◆ TASK STATEMENT ◆
Pictures are to be left out. Copy exactly the lines from the one containing "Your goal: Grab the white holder" to the one containing "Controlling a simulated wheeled", both ends kept.

◆ EXTRACTED INFORMATION ◆

:::

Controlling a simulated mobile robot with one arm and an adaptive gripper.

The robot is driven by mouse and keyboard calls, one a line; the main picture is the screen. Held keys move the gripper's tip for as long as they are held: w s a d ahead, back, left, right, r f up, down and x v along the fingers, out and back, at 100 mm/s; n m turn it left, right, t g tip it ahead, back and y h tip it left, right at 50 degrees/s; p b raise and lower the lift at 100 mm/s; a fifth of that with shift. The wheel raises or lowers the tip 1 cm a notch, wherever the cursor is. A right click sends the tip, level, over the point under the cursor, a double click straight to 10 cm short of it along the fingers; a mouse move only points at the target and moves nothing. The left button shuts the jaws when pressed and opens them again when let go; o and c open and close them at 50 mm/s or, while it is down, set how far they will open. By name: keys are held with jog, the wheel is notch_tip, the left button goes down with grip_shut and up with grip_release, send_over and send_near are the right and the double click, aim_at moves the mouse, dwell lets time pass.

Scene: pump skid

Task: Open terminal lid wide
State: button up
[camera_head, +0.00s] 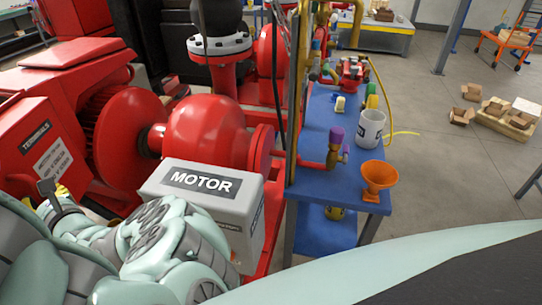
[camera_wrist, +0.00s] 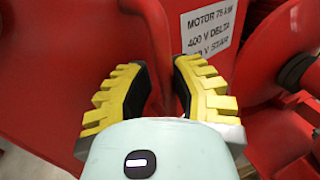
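The red terminal box (camera_head: 22,115) stands at the left in the head view. It bears a "TERMINALS" label (camera_head: 35,137) and a white motor rating plate below it. My gripper (camera_head: 60,192) is low beside this box, partly hidden by my arm. In the wrist view the rating plate (camera_wrist: 212,28) is at the upper right. My gripper's yellow, black-padded fingers (camera_wrist: 158,92) are apart, with a narrow red edge or bar between them. Contact with it is unclear. A broad red surface (camera_wrist: 60,50) fills the left; I cannot tell whether it is the lid.
A grey box marked "MOTOR" (camera_head: 202,183) stands close to the right of my arm. The red motor and pump parts (camera_head: 207,130) are behind it.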

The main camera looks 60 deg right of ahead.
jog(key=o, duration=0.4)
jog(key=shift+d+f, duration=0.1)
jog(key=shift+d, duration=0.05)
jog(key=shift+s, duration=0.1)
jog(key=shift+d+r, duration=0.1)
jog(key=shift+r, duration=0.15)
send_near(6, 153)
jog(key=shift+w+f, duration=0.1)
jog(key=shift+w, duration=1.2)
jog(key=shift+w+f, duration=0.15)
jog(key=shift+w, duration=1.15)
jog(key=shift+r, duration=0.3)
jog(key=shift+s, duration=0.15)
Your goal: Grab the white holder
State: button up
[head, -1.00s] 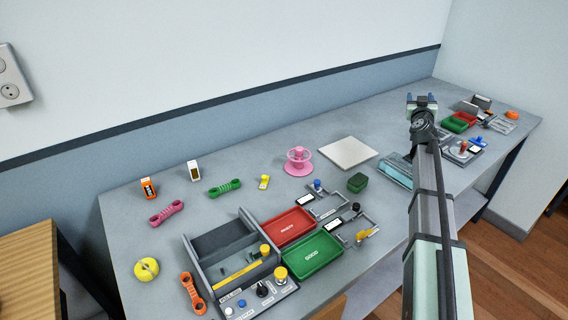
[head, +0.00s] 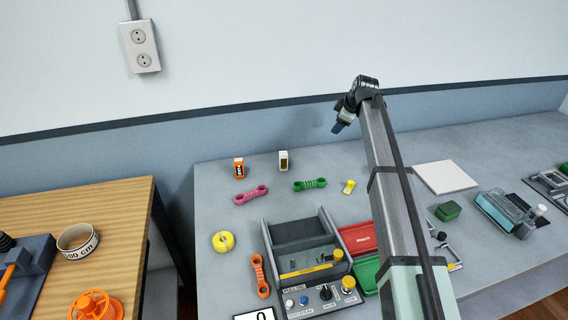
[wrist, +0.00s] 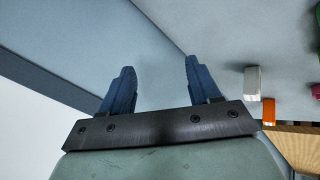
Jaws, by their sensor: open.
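The white holder (head: 283,161), a small upright block with a dark marking on its face, stands near the back edge of the grey table, beside an orange one. It also shows in the wrist view (wrist: 252,82), to the right of my fingers. My gripper (head: 337,128) is above the back of the table, to the right of the holder and apart from it. In the wrist view, its two blue fingers (wrist: 160,78) are spread with nothing between them.
The orange holder (head: 239,168) stands just left of the white one. A green strap (head: 310,185) and a pink strap (head: 251,195) lie in front. A grey bin unit (head: 300,240) stands nearer. The wall rises close behind. A wooden table (head: 110,240) is at the left.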

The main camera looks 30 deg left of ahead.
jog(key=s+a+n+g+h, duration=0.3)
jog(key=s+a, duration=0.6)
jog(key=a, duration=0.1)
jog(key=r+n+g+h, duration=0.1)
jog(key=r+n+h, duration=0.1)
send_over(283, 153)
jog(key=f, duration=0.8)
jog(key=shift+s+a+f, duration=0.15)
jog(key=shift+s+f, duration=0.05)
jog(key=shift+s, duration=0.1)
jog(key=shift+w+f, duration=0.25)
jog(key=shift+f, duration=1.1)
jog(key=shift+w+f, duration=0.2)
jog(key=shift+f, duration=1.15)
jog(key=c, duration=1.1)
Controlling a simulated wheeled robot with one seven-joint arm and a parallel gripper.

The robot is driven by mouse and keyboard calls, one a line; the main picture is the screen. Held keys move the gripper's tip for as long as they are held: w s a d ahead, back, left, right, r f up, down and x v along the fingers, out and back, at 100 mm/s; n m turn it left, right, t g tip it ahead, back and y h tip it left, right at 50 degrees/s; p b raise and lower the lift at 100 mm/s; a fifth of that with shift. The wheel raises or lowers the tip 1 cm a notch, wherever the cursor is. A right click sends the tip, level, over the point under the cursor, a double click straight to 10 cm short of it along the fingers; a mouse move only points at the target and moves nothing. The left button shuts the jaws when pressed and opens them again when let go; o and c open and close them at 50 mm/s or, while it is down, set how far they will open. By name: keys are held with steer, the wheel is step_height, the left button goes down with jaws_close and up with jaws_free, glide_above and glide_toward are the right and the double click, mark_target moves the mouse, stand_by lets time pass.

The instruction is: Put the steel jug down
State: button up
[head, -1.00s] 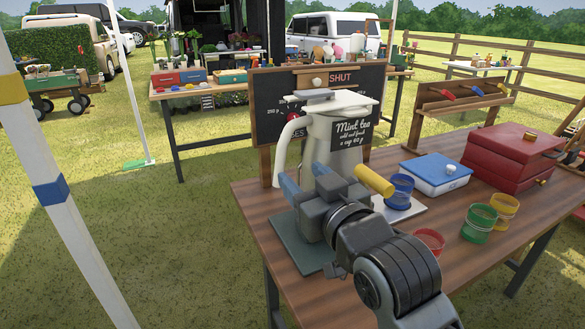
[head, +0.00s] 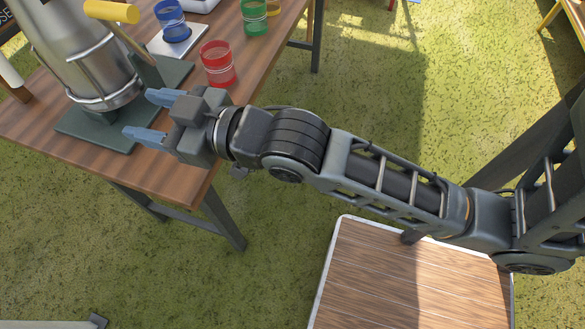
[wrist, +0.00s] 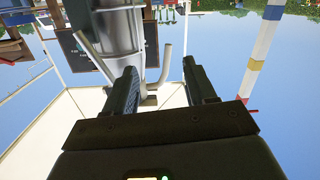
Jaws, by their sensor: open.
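The steel jug (head: 78,50) is a silver, tapering vessel with a wire band near its foot. It stands, seemingly upright, at the left of the head view on a dark green base plate (head: 75,122); its top is cut off. A yellow-ended bar (head: 112,12) crosses beside it. My gripper (head: 139,114) is open, its two blue fingers apart and empty, to the right of the jug's foot and pointing at it. In the wrist view a silver body (wrist: 118,28), probably the jug, shows beyond the spread fingers of my gripper (wrist: 163,78).
On the wooden table (head: 185,75), a red cup (head: 217,63) stands close behind my gripper. A blue cup (head: 172,22) and a green cup (head: 254,17) are farther back. The table's front edge lies below my gripper, with open grass beyond.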

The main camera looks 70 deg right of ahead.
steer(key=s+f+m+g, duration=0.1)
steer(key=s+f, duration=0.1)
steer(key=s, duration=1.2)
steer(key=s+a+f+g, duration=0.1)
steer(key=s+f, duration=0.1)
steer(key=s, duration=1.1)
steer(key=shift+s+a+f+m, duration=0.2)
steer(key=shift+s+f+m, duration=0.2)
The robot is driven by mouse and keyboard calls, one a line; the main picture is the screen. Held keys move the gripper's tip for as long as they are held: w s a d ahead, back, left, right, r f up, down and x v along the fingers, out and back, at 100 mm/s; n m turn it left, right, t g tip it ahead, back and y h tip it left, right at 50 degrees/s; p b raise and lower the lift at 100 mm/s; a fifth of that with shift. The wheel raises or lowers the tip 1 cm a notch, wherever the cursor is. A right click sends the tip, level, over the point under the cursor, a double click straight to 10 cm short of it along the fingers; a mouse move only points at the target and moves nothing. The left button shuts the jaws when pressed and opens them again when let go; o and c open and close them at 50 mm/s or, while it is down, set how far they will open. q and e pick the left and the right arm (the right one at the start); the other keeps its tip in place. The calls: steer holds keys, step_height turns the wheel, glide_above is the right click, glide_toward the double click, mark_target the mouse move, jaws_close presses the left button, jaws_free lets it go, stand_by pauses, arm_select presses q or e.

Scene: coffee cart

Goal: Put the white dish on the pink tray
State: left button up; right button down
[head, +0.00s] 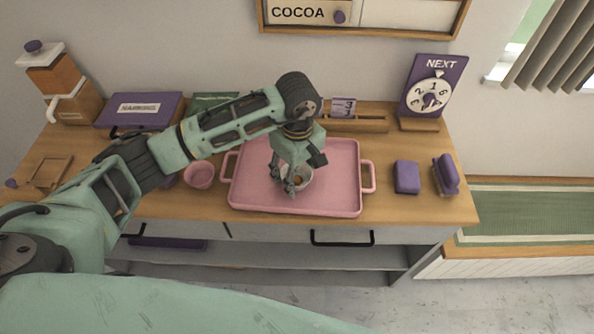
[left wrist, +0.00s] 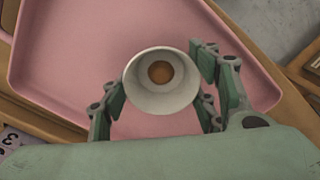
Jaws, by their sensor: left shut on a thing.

:::

◆ OUTPUT ◆
Your goal: Grab the white holder
State: button up
[head, -1.00s] 
[head, +0.00s] 
[wrist, +0.00s] 
Jaws, by their sensor: open.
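The white holder (head: 283,161), a small upright block with a dark marking on its face, stands near the back edge of the grey table, beside an orange one. It also shows in the wrist view (wrist: 252,82), to the right of my fingers. My gripper (head: 337,128) is above the back of the table, to the right of the holder and apart from it. In the wrist view, its two blue fingers (wrist: 160,78) are spread with nothing between them.
The orange holder (head: 239,168) stands just left of the white one. A green strap (head: 310,185) and a pink strap (head: 251,195) lie in front. A grey bin unit (head: 300,240) stands nearer. The wall rises close behind. A wooden table (head: 110,240) is at the left.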

The main camera looks 30 deg left of ahead.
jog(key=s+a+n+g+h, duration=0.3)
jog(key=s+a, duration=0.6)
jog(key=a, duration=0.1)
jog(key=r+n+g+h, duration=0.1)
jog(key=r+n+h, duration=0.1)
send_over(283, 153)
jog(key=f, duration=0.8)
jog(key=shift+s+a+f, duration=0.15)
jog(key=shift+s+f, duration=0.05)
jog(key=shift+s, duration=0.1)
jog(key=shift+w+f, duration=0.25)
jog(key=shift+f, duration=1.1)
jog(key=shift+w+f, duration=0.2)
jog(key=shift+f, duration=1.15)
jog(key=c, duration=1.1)
Controlling a simulated wheeled robot with one seven-joint arm and a parallel gripper.

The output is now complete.